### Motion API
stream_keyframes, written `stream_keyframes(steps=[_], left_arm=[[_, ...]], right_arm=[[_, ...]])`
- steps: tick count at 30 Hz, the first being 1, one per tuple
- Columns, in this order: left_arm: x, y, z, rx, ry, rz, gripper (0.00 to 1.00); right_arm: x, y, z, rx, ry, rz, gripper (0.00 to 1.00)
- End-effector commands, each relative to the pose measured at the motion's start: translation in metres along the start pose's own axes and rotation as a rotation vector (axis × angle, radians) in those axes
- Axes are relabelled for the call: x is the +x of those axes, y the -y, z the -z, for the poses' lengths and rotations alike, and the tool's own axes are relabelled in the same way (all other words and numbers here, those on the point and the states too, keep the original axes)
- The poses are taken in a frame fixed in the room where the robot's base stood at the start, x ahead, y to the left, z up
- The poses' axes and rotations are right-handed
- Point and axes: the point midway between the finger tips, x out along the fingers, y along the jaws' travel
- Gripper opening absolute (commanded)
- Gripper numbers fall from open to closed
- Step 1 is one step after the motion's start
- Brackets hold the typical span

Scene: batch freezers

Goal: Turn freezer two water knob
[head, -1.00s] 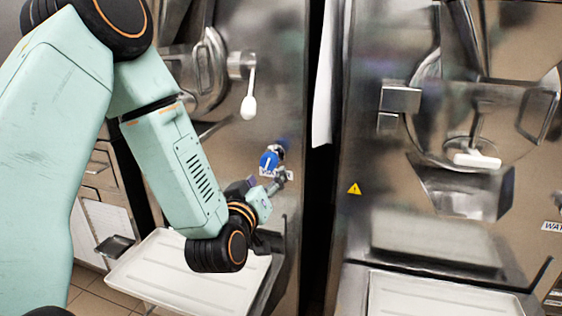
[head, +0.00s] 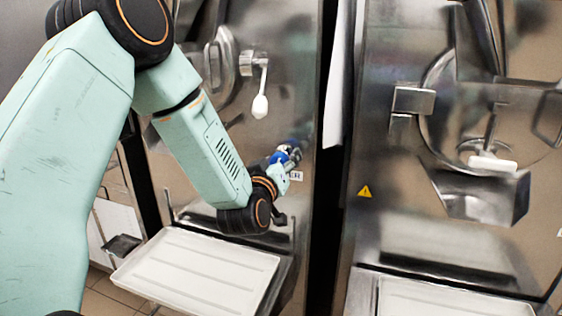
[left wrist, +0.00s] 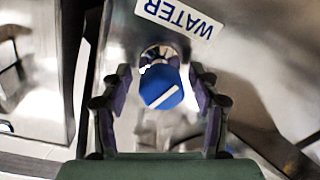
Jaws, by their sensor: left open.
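The blue water knob (left wrist: 161,87) with a white line sits on a freezer's steel front in the left wrist view, beside a white label (left wrist: 181,16) reading WATER. My left gripper (left wrist: 160,82) is open, with one finger on each side of the knob. I cannot tell whether the fingers touch it. In the head view the knob (head: 280,156) is partly hidden by my left gripper (head: 288,160), which is at the left freezer's front. My right gripper is not in view.
A white tray (head: 195,275) stands below the left freezer, and another tray (head: 450,304) below the right freezer. A white-tipped lever (head: 260,106) hangs above the knob. A dark gap (head: 325,220) separates the two freezers.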

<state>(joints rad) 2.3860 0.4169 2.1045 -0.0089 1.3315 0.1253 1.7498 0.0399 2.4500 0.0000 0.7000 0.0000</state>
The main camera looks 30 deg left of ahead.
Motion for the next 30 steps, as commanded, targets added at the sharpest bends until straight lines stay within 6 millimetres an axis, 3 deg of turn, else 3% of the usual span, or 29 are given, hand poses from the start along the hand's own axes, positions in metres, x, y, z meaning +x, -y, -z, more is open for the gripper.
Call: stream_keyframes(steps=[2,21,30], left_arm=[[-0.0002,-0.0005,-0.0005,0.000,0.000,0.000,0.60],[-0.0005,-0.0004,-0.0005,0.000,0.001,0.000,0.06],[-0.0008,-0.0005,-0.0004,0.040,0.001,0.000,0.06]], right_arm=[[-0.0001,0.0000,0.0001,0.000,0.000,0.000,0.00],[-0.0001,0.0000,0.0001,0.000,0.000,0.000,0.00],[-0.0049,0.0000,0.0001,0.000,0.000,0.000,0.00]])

**Aim**: In the data above, tally the lines holding "span" and answer with the figure only.

**Solution to this exercise**: 2